3 Media Regulatory Framework In relation to a modern media framework, the EC wants to ensure that the regulatory framework keeps up with the development of new business models for content distribution and the increasing variety of ways that viewers access audiovisual content.
The white paper proposes a review of the Audiovisual Media Services Directive to examine whether the current system of rules applying to broadcast and on-demand services should be adapted. The EC will also consider whether the current scope or rules should be widened to include new services and players that do not currently fall within the Directive and/or providers that fall outside its current geographical scope.

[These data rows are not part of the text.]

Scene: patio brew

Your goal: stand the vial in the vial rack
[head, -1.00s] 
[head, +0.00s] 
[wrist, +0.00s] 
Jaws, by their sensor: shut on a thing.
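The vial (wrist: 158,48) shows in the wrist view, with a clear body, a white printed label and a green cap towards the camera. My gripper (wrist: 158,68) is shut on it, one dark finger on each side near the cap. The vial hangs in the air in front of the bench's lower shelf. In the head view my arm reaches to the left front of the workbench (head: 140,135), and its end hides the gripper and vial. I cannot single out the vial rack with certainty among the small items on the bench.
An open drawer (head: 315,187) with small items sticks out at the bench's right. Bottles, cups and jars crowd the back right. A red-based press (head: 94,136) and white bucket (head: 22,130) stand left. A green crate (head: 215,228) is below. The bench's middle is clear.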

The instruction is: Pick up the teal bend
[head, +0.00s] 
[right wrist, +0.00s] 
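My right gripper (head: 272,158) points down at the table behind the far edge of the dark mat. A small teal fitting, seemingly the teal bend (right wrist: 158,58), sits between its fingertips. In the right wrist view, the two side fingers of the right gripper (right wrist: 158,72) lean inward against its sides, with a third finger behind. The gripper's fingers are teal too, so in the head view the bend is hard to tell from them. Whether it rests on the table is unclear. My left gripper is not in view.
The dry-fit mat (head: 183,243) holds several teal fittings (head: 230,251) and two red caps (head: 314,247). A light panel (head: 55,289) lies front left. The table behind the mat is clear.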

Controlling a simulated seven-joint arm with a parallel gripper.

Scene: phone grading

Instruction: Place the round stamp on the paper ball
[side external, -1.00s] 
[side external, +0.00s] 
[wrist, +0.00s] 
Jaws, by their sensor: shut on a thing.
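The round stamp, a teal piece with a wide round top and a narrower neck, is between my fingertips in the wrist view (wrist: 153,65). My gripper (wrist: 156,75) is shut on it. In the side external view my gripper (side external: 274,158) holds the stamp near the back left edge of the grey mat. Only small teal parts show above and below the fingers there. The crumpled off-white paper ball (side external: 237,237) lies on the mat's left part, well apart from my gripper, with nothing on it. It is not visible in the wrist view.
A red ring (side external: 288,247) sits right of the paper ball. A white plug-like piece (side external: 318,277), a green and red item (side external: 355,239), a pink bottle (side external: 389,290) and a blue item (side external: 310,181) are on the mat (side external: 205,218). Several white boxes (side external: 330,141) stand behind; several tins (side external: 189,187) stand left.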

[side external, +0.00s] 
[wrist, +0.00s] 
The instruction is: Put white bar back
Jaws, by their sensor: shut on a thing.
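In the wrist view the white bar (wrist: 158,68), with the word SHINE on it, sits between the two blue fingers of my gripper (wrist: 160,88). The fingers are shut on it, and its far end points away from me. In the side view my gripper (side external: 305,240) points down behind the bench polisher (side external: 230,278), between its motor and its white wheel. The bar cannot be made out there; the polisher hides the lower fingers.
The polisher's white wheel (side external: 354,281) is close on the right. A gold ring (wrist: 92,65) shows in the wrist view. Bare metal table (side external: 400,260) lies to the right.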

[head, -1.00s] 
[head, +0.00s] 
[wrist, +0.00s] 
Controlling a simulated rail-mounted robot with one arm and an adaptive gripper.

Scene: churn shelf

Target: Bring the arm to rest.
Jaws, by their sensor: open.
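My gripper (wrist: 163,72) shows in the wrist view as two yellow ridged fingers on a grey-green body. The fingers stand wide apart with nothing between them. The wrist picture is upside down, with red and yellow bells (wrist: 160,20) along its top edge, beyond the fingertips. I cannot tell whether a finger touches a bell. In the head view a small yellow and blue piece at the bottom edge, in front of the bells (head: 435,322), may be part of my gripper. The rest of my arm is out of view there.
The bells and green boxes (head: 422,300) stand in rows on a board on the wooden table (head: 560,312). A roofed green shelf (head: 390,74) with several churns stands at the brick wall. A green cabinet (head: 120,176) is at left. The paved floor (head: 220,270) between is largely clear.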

In relation to a fit for purpose regulatory environment for platforms and intermediaries, the EC is concerned that under the current system, the disabling of access to illegal content and the removal of such content by providers of hosting services can be slow and complicated, while content that is actually legal can be taken down erroneously.
In tandem with its wider assessment of the role of online platforms, the EC will analyse the need for new proposals to tackle illegal content on the Internet. It will consider, for example, more rigorous procedures for removing illegal content and a ‘duty of care’ for intermediaries, i.e. whether to require them to exercise greater responsibility and make more efforts in the way they manage their networks and systems.